Selain itu, SIPD Akurat. Seluruh data tercatat secara lengkap dan terkini serta diinformasikan kepada perangkat daerah secara transparan.
"Dan yang tidak kalah penting, seluruh biaya penyediaan data, pengembangan aplikasi, pelatihan, dan operasional seperti server dan tempat penyimpanan data dibebankan kepada Pusdatin," sebutnya.
Ardian menyampaikan maksud kedatangannya menemui Gubernur Jateng Ganjar Pranowo untuk belajar bagaimana Jateng mengembangkan sistem yang berbasis digital yang sudah berjalan baik.

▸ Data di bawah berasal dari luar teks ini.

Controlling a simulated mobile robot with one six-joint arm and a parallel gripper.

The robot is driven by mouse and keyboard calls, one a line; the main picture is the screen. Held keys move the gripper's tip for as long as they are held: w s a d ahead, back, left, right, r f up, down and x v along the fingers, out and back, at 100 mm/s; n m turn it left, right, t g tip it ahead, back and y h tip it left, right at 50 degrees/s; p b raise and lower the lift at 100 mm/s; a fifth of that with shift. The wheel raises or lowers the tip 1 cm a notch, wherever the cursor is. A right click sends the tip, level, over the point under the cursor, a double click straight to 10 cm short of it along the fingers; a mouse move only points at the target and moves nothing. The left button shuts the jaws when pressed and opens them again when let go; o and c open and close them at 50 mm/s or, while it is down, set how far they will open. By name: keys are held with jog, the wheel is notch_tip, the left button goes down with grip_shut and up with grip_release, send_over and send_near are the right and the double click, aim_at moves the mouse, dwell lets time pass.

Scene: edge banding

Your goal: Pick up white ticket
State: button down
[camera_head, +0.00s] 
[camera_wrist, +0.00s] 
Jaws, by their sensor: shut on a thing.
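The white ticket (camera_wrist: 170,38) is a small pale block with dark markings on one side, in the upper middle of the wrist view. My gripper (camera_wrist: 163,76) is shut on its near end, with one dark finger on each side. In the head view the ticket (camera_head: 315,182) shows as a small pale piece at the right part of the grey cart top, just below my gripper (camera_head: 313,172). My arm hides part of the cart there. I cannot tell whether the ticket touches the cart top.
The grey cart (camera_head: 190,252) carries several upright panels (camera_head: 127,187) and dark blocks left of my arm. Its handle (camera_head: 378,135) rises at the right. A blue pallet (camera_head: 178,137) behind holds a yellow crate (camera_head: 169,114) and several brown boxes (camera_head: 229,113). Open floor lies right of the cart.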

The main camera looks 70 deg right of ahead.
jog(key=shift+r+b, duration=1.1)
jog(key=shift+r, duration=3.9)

Karena itu, sesuai mandat Undang-Undang Pasal 391 Undang-Undang Nomor 23 Tahun 2014 tentang Pemerintahan Daerah: Pemerintah Daerah wajib menyediakan informasi Pemerintahan Daerah yang terdiri atas Informasi pembangunan daerah dan Informasi keuangan daerah. Informasi Pemerintahan Daerah sebagaimana dimaksud pada ayat (1) dikelola dalam suatu sistem informasi Pemerintahan Daerah (SIPD).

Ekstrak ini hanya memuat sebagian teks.